Trade, Technology and Gender Wage Gap
A Case of Japan
Fall 2007By Yumiko Yamamoto
ABSTRACT: The present study aims at assessing the impacts of increases in international trade on gender wage discrimination in Japan; first by using interactive variables of trade and concentration of the firm in industries and secondly by using that of trade and high-tech industries. The according to neoclassical theory, increased international competition will reduce gender wage inequality due to less incentive for employers to discriminate against women as the discrimination becomes costly. This effect should be stronger among domestically concentrated industries, where employers could afford to cover the costs of discrimination as compared to competitive industries which were already taking cost-cutting strategies including efficient hiring practices. Similarly, high-tech industries which produce and export innovated goods could afford the costs of discrimination because the price premiums they can have for such luxury goods.

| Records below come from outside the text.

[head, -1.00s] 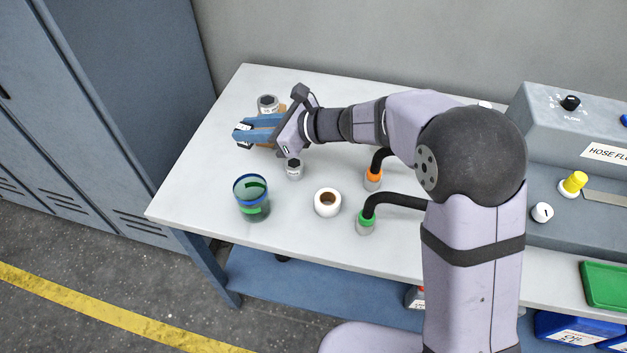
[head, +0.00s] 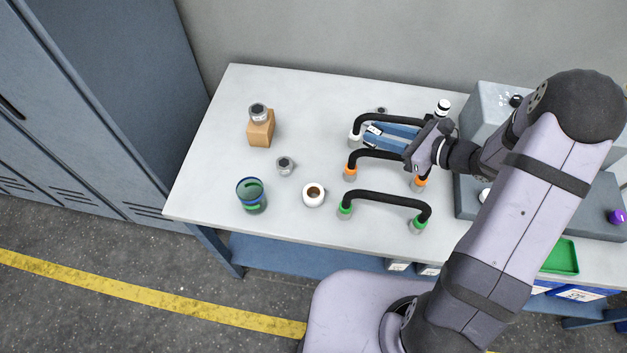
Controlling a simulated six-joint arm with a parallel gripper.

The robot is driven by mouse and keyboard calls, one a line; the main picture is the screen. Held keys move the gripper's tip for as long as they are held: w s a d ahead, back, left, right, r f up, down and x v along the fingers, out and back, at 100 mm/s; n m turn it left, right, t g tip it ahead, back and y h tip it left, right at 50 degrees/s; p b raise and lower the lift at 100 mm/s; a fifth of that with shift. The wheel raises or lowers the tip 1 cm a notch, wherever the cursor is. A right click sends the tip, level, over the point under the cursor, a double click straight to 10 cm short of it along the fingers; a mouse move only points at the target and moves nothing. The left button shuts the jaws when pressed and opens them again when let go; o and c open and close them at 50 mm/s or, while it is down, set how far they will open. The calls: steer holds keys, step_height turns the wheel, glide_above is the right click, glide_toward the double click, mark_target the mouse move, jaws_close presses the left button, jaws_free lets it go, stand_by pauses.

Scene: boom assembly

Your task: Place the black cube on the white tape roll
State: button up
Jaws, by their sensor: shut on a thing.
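The white tape roll (head: 313,195) lies flat on the table with its brown core facing up. My gripper (head: 371,137) has blue fingers pointing left, above the back middle of the table, to the right of and farther back than the roll. Its fingertips are close by the left end of the white-ended black hose (head: 388,118). The jaws are shut on something too small and covered to make out. I cannot pick out the black cube anywhere; the gripper or arm may hide it.
A green-and-blue cup (head: 251,195) stands left of the roll. A grey fitting (head: 285,165) lies behind it. Another fitting (head: 259,112) is at a wooden block (head: 261,130). Orange-ended (head: 379,154) and green-ended (head: 387,197) hoses arch right of the roll.

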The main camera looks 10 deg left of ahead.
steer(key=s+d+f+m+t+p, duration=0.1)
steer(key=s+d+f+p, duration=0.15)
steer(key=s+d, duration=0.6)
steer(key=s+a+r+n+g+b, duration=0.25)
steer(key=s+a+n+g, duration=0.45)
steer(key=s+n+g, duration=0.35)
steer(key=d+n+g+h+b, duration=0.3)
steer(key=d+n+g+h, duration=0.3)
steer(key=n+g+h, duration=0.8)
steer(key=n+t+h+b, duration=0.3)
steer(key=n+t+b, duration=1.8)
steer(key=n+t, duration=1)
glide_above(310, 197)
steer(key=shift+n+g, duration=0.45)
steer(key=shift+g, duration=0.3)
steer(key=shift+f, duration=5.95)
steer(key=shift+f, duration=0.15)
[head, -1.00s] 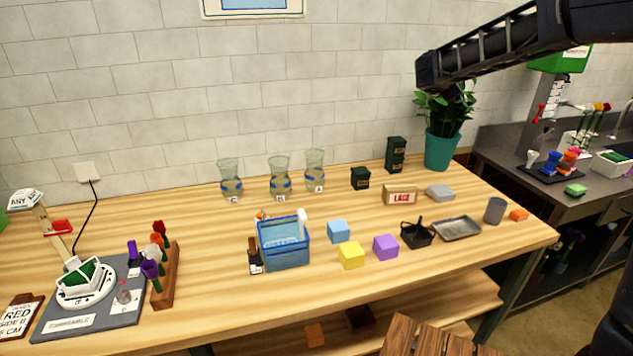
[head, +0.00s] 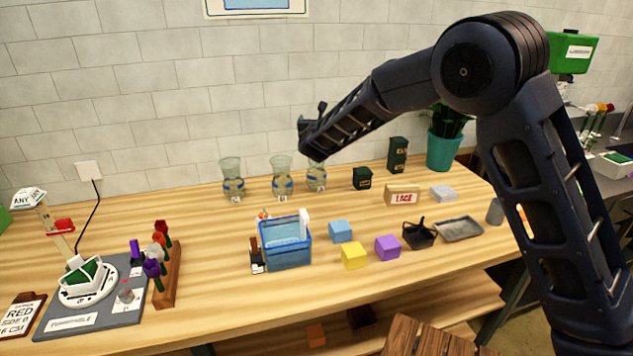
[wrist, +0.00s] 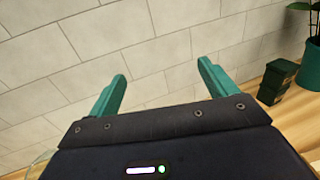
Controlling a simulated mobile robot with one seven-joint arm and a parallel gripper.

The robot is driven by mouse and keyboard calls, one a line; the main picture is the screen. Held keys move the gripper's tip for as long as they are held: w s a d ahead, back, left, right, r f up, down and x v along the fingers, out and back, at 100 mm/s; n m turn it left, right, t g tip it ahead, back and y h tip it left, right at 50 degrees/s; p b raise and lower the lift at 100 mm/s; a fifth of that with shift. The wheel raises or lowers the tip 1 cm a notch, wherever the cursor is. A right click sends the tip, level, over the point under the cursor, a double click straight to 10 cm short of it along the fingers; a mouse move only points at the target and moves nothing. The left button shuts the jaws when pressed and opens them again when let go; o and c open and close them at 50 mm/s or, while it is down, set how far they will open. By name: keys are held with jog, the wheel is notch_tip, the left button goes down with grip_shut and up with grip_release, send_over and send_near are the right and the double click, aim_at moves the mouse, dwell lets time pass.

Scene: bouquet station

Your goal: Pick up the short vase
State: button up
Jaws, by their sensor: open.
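Three clear glass vases with blue bands stand at the back of the wooden table: the left vase (head: 233,182), the middle vase (head: 282,180) and the right vase (head: 316,182). They look much alike in height, so I cannot tell which is the short one. The end of my arm hangs above the right vase and covers its top in the head view. In the wrist view my gripper (wrist: 160,68) has its two green fingers wide apart with nothing between them, facing the tiled wall. A pale curved edge at the lower left there may be a vase rim.
Dark green boxes (head: 362,178) and a potted plant (head: 443,150) stand right of the vases. A blue basket (head: 286,254), blue, yellow and purple cubes (head: 388,247) and a grey tray (head: 459,229) lie in front. The wall (head: 130,100) is close behind the vases.

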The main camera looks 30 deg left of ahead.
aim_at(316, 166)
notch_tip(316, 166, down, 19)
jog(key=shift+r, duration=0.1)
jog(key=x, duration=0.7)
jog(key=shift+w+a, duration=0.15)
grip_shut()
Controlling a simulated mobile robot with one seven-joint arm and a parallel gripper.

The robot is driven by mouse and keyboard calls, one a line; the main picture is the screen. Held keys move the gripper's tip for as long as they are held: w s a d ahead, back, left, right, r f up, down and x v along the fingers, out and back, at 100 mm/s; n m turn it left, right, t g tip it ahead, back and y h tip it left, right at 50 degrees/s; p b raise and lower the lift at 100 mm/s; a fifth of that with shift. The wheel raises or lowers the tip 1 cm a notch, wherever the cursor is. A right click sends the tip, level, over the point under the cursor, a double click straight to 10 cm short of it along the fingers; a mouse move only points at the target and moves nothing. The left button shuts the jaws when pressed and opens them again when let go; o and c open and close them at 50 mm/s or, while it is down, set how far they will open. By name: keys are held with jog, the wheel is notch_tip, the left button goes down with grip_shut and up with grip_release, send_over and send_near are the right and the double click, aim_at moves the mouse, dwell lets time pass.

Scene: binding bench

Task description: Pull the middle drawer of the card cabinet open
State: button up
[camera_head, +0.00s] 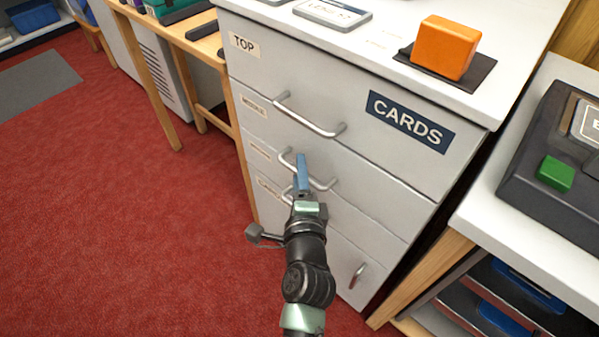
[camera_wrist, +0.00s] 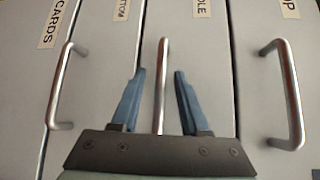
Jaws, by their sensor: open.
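The grey card cabinet (camera_head: 222,60) stands in the middle of the head view, its drawers flush with the front. The middle drawer (camera_head: 265,118) is closed, with a small label at its left end. Its metal bar handle (camera_head: 323,186) is partly hidden by my gripper (camera_head: 302,172) in the head view. In the wrist view my gripper (camera_wrist: 154,95) is open, with one blue finger on each side of the middle handle (camera_wrist: 163,75). Both fingers show gaps to the bar. How deep the bar sits between them is hard to tell.
The top drawer's handle (camera_wrist: 288,95) and another handle (camera_wrist: 60,90) flank the gripper in the wrist view. An orange block (camera_head: 444,46) rests on the cabinet top. A white-topped bench (camera_head: 478,200) stands close on the right. Red carpet (camera_head: 130,230) is clear to the left.

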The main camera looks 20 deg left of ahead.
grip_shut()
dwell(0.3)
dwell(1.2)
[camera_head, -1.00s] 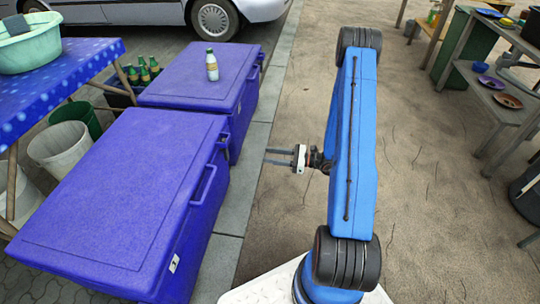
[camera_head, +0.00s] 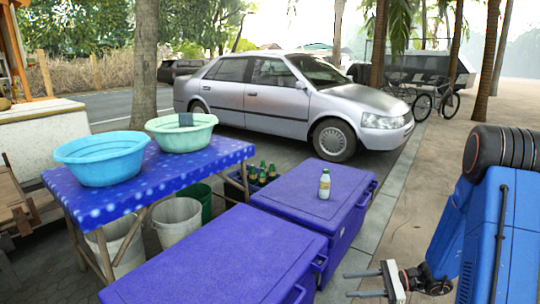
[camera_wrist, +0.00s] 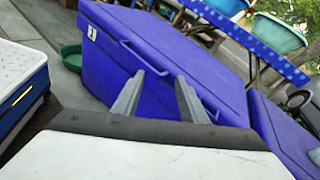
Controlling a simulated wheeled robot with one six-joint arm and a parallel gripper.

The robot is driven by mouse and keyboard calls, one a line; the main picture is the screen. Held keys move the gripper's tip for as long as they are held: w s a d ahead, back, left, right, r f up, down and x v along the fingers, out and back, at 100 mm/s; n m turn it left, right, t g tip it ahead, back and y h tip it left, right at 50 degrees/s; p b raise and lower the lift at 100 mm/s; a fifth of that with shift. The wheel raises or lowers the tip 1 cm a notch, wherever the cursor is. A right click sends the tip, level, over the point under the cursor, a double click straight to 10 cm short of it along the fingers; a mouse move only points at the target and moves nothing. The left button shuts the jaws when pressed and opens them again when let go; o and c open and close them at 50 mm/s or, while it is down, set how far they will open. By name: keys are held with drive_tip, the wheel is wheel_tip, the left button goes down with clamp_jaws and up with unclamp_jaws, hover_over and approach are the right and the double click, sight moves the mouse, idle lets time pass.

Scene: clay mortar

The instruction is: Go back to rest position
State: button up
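My gripper (camera_head: 366,284) is at the lower right in the head view, to the right of the blue coolers. Its two grey fingers are apart with nothing between them. In the wrist view my gripper (camera_wrist: 155,92) also shows open fingers, with the side of a blue cooler (camera_wrist: 125,68) beyond them. My blue arm is folded at the right edge of the head view.
A bottle (camera_head: 325,184) stands on the far cooler (camera_head: 290,192); the near cooler (camera_head: 220,262) is in front. A table (camera_head: 150,180) at left holds two basins (camera_head: 100,158). A silver car (camera_head: 270,88) is parked behind. Pavement right of the coolers is clear.

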Again, according to neoclassical theory, increased international trade will reduce gender wage inequality in high-tech industries more than in low-tech industries, which had an early start for price competition. Results for the case of Japan contradicts with neoclassical argument; increased international competition, especially the one from Asian neighbouring countries, is positively associated with wage discrimination against women in all industries, resulting in wider gender wage gap. As for export share, gender wage gap widened in competitive (or low-tech) industries that experienced greater increase in export share than in those that experienced little exports. Among concentrated (or high-tech) industries, an increase in exports reduced gender wage inequality.